This is a lavishly illustrated narrative that takes you right to the heart of the Great Plains landscape. Fascinated by the writing of Mari Sandoz (1896-1966), British writer Alan Wilkinson had visited her home state a dozen times over twenty years. He read a great deal about the early days on the Nebraska frontier, but wanted to know more. What would it be like to live on the western Great Plains for a season? Could he still get a sense of what those pioneers went through, a century ago?
When a ranching couple offered him the use of an hundred-year-old hunting lodge, built by settlers on the banks of the Niobrara river, he shook hands on the deal before they could change their minds.

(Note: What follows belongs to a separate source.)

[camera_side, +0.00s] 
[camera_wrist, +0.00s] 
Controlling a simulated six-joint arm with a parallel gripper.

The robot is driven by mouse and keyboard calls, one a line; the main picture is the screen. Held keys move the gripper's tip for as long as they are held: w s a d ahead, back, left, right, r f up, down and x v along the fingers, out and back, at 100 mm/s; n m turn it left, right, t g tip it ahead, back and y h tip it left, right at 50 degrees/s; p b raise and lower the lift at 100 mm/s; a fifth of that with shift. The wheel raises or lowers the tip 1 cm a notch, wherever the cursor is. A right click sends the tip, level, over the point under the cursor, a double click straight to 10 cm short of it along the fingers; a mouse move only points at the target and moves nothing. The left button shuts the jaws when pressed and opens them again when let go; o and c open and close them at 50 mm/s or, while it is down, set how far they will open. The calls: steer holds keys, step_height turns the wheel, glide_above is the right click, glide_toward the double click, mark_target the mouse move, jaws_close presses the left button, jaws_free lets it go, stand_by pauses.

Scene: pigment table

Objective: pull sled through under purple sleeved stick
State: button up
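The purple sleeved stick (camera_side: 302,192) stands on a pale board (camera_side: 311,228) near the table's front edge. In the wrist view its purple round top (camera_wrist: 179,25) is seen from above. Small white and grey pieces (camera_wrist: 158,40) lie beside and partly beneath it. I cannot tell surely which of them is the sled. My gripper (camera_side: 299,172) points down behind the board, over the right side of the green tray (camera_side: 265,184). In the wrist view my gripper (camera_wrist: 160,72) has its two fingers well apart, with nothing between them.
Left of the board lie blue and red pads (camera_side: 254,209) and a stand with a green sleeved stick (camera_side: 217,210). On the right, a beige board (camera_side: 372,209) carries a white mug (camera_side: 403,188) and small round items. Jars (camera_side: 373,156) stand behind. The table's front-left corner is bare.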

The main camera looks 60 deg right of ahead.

The week after he moved in he was hit by an April blizzard. A month later his road was washed away by a thunderstorm. Determined to act out a part of the pioneer experience, he planted a garden. The first was wiped out by hailstones, the second by grasshoppers. He spent the spring and summer hiking the hills, exploring the riverside and digging into the history of the Danish immigrants who graduated from a dug-out to a sodhouse, then built the little red house that was now his home. He socialised with local ranchers, hit the bars and the rodeo, rode the range with Department of Agriculture surveyors, worked on the spring round-up and cut hay. In between he re-considered the life and work of his heroine, Mari Sandoz, re-visiting what remains of her home and camping out at her gravesite.
This is a thoughtful work, a lyrical appreciation of place that remains firmly rooted in the author’s elemental relationship with a unique landscape, one peopled with a cast of genuine western characters, living and dead.